• Written request: Return the records exactly as they are.

====== Record list

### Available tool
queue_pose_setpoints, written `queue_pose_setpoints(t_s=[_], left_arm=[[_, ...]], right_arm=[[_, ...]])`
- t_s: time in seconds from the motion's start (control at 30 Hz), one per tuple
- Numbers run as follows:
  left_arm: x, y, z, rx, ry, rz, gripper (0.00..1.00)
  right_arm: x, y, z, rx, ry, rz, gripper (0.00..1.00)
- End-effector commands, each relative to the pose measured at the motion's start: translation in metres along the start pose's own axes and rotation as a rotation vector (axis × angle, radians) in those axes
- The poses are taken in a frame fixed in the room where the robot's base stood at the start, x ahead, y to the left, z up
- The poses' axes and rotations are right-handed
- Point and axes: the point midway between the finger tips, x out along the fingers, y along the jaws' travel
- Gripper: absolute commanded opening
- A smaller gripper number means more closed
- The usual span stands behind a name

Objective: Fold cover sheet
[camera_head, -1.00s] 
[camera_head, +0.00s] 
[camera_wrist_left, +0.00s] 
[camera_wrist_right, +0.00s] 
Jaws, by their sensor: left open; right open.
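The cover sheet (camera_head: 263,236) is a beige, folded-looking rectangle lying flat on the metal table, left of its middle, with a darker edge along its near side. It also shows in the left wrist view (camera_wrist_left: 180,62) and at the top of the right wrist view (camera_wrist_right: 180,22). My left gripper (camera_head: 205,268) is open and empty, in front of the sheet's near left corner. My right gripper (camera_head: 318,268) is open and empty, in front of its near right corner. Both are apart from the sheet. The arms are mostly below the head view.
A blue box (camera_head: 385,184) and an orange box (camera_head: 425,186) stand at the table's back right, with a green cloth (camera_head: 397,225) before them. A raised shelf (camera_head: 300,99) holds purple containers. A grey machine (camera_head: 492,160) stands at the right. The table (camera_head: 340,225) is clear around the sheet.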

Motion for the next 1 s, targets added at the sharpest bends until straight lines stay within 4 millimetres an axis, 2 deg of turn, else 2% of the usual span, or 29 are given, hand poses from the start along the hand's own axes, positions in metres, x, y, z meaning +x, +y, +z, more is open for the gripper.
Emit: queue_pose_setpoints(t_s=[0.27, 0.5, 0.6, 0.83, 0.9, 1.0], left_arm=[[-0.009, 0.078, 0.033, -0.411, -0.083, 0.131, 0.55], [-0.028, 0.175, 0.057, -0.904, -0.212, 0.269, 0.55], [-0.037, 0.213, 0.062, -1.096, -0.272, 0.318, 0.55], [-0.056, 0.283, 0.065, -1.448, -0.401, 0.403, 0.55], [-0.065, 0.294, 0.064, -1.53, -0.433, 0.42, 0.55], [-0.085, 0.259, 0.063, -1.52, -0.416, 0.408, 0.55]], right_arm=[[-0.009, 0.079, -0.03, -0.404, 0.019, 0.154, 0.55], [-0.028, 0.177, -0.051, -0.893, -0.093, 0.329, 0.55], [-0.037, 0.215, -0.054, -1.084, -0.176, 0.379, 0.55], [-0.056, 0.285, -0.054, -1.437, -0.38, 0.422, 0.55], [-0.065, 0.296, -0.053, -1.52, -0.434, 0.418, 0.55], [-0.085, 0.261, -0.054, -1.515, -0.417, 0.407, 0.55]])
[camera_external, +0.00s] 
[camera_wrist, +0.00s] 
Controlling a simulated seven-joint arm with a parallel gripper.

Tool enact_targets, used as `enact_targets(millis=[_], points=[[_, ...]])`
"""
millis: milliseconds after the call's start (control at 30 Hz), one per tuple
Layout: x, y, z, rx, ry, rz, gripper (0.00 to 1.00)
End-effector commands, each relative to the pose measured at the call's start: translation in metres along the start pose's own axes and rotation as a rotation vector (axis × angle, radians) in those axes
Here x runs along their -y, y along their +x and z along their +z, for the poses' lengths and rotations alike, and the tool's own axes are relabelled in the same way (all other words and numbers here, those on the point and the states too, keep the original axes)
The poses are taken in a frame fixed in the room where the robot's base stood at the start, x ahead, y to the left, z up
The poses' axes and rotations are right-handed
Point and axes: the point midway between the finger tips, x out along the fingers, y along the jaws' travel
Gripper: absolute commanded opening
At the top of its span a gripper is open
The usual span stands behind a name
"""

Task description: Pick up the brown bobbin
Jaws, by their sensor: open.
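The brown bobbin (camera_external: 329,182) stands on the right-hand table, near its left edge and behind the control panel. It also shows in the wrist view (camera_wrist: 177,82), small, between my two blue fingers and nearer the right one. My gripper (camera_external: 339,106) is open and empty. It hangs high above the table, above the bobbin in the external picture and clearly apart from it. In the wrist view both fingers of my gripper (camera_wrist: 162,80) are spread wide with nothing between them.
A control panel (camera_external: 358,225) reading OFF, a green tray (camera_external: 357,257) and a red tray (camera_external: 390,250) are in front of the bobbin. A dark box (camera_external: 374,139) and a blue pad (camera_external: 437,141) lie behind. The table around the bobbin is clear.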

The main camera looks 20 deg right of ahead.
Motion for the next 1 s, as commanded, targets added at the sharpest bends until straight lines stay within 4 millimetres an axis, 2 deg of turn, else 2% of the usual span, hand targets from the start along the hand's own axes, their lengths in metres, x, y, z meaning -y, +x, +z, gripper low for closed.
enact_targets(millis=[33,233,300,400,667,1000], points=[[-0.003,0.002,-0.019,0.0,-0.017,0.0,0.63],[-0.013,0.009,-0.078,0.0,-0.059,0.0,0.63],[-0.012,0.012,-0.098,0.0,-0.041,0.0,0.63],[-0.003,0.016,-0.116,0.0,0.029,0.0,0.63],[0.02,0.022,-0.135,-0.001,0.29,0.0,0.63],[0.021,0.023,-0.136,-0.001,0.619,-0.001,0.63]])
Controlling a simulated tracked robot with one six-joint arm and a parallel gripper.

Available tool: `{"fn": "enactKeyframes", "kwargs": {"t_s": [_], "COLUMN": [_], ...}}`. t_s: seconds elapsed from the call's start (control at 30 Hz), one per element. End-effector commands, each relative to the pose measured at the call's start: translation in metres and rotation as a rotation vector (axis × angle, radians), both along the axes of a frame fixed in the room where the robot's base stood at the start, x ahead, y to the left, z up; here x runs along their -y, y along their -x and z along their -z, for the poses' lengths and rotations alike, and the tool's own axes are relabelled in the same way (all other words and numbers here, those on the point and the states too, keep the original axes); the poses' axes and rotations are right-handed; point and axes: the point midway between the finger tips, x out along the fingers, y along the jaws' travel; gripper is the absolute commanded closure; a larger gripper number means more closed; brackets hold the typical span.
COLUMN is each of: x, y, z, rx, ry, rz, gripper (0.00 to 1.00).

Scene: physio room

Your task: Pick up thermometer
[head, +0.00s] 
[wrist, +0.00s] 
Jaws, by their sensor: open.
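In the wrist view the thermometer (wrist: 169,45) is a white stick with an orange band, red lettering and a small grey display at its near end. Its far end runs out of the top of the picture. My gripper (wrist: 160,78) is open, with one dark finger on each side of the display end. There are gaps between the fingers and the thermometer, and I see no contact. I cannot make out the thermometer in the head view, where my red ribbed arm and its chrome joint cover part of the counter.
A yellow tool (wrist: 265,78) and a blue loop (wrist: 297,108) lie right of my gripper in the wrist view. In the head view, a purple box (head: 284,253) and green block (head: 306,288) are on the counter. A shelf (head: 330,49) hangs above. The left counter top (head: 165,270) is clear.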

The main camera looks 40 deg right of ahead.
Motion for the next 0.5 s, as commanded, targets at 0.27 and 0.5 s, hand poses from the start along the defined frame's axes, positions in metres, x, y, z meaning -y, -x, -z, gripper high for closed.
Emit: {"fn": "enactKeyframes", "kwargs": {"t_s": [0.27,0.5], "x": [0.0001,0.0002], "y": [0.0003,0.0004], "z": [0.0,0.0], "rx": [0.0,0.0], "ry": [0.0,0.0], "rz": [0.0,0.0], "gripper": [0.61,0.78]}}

============

• Output:
### Available tool
queue_pose_setpoints, written `queue_pose_setpoints(t_s=[_], left_arm=[[_, ...]], right_arm=[[_, ...]])`
- t_s: time in seconds from the motion's start (control at 30 Hz), one per tuple
- Numbers run as follows:
  left_arm: x, y, z, rx, ry, rz, gripper (0.00..1.00)
  right_arm: x, y, z, rx, ry, rz, gripper (0.00..1.00)
- End-effector commands, each relative to the pose measured at the motion's start: translation in metres along the start pose's own axes and rotation as a rotation vector (axis × angle, radians) in those axes
- The poses are taken in a frame fixed in the room where the robot's base stood at the start, x ahead, y to the left, z up
- The poses' axes and rotations are right-handed
- Point and axes: the point midway between the finger tips, x out along the fingers, y along the jaws' travel
- Gripper: absolute commanded opening
- A smaller gripper number means more closed
- The usual span stands behind a name

Objective: Fold cover sheet
[camera_head, -1.00s] 
[camera_head, +0.00s] 
[camera_wrist_left, +0.00s] 
[camera_wrist_right, +0.00s] 
Jaws, by their sensor: left open; right open.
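The cover sheet (camera_head: 263,236) is a beige, folded-looking rectangle lying flat on the metal table, left of its middle, with a darker edge along its near side. It also shows in the left wrist view (camera_wrist_left: 180,62) and at the top of the right wrist view (camera_wrist_right: 180,22). My left gripper (camera_head: 205,268) is open and empty, in front of the sheet's near left corner. My right gripper (camera_head: 318,268) is open and empty, in front of its near right corner. Both are apart from the sheet. The arms are mostly below the head view.
A blue box (camera_head: 385,184) and an orange box (camera_head: 425,186) stand at the table's back right, with a green cloth (camera_head: 397,225) before them. A raised shelf (camera_head: 300,99) holds purple containers. A grey machine (camera_head: 492,160) stands at the right. The table (camera_head: 340,225) is clear around the sheet.

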Motion for the next 1 s, targets added at the sharpest bends until straight lines stay within 4 millimetres an axis, 2 deg of turn, else 2% of the usual span, or 29 are given, hand poses from the start along the hand's own axes, positions in metres, x, y, z meaning +x, +y, +z, more is open for the gripper.
Emit: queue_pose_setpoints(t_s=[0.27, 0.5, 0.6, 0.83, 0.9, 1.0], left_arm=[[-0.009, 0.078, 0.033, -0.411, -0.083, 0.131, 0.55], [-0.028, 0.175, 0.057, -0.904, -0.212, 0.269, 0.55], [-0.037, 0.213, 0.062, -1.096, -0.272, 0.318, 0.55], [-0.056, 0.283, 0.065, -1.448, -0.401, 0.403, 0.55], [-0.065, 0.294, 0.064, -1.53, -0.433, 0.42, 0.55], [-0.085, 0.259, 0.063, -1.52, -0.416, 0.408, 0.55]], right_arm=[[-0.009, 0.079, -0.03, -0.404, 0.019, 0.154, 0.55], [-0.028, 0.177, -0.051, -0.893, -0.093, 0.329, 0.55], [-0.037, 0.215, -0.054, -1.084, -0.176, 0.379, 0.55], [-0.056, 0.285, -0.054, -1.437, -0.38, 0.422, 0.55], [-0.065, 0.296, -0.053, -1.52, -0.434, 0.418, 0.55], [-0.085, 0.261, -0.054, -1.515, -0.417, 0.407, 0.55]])
[camera_external, +0.00s] 
[camera_wrist, +0.00s] 
Controlling a simulated seven-joint arm with a parallel gripper.

Tool enact_targets, used as `enact_targets(millis=[_], points=[[_, ...]])`
"""
millis: milliseconds after the call's start (control at 30 Hz), one per tuple
Layout: x, y, z, rx, ry, rz, gripper (0.00 to 1.00)
End-effector commands, each relative to the pose measured at the call's start: translation in metres along the start pose's own axes and rotation as a rotation vector (axis × angle, radians) in those axes
Here x runs along their -y, y along their +x and z along their +z, for the poses' lengths and rotations alike, and the tool's own axes are relabelled in the same way (all other words and numbers here, those on the point and the states too, keep the original axes)
The poses are taken in a frame fixed in the room where the robot's base stood at the start, x ahead, y to the left, z up
The poses' axes and rotations are right-handed
Point and axes: the point midway between the finger tips, x out along the fingers, y along the jaws' travel
Gripper: absolute commanded opening
At the top of its span a gripper is open
The usual span stands behind a name
"""

Task description: Pick up the brown bobbin
Jaws, by their sensor: open.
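The brown bobbin (camera_external: 329,182) stands on the right-hand table, near its left edge and behind the control panel. It also shows in the wrist view (camera_wrist: 177,82), small, between my two blue fingers and nearer the right one. My gripper (camera_external: 339,106) is open and empty. It hangs high above the table, above the bobbin in the external picture and clearly apart from it. In the wrist view both fingers of my gripper (camera_wrist: 162,80) are spread wide with nothing between them.
A control panel (camera_external: 358,225) reading OFF, a green tray (camera_external: 357,257) and a red tray (camera_external: 390,250) are in front of the bobbin. A dark box (camera_external: 374,139) and a blue pad (camera_external: 437,141) lie behind. The table around the bobbin is clear.

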The main camera looks 20 deg right of ahead.
Motion for the next 1 s, as commanded, targets added at the sharpest bends until straight lines stay within 4 millimetres an axis, 2 deg of turn, else 2% of the usual span, hand targets from the start along the hand's own axes, their lengths in metres, x, y, z meaning -y, +x, +z, gripper low for closed.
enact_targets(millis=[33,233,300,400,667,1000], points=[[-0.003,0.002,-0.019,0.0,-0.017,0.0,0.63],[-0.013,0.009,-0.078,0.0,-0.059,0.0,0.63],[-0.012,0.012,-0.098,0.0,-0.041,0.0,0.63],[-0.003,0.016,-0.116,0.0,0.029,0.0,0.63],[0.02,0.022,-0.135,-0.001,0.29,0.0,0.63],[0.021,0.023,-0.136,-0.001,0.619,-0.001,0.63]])
Controlling a simulated tracked robot with one six-joint arm and a parallel gripper.

Available tool: `{"fn": "enactKeyframes", "kwargs": {"t_s": [_], "COLUMN": [_], ...}}`. t_s: seconds elapsed from the call's start (control at 30 Hz), one per element. End-effector commands, each relative to the pose measured at the call's start: translation in metres and rotation as a rotation vector (axis × angle, radians), both along the axes of a frame fixed in the room where the robot's base stood at the start, x ahead, y to the left, z up; here x runs along their -y, y along their -x and z along their -z, for the poses' lengths and rotations alike, and the tool's own axes are relabelled in the same way (all other words and numbers here, those on the point and the states too, keep the original axes); the poses' axes and rotations are right-handed; point and axes: the point midway between the finger tips, x out along the fingers, y along the jaws' travel; gripper is the absolute commanded closure; a larger gripper number means more closed; brackets hold the typical span.
COLUMN is each of: x, y, z, rx, ry, rz, gripper (0.00 to 1.00).

Scene: physio room

Your task: Pick up thermometer
[head, +0.00s] 
[wrist, +0.00s] 
Jaws, by their sensor: open.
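In the wrist view the thermometer (wrist: 169,45) is a white stick with an orange band, red lettering and a small grey display at its near end. Its far end runs out of the top of the picture. My gripper (wrist: 160,78) is open, with one dark finger on each side of the display end. There are gaps between the fingers and the thermometer, and I see no contact. I cannot make out the thermometer in the head view, where my red ribbed arm and its chrome joint cover part of the counter.
A yellow tool (wrist: 265,78) and a blue loop (wrist: 297,108) lie right of my gripper in the wrist view. In the head view, a purple box (head: 284,253) and green block (head: 306,288) are on the counter. A shelf (head: 330,49) hangs above. The left counter top (head: 165,270) is clear.

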The main camera looks 40 deg right of ahead.
Motion for the next 0.5 s, as commanded, targets at 0.27 and 0.5 s, hand poses from the start along the defined frame's axes, positions in metres, x, y, z meaning -y, -x, -z, gripper high for closed.
Emit: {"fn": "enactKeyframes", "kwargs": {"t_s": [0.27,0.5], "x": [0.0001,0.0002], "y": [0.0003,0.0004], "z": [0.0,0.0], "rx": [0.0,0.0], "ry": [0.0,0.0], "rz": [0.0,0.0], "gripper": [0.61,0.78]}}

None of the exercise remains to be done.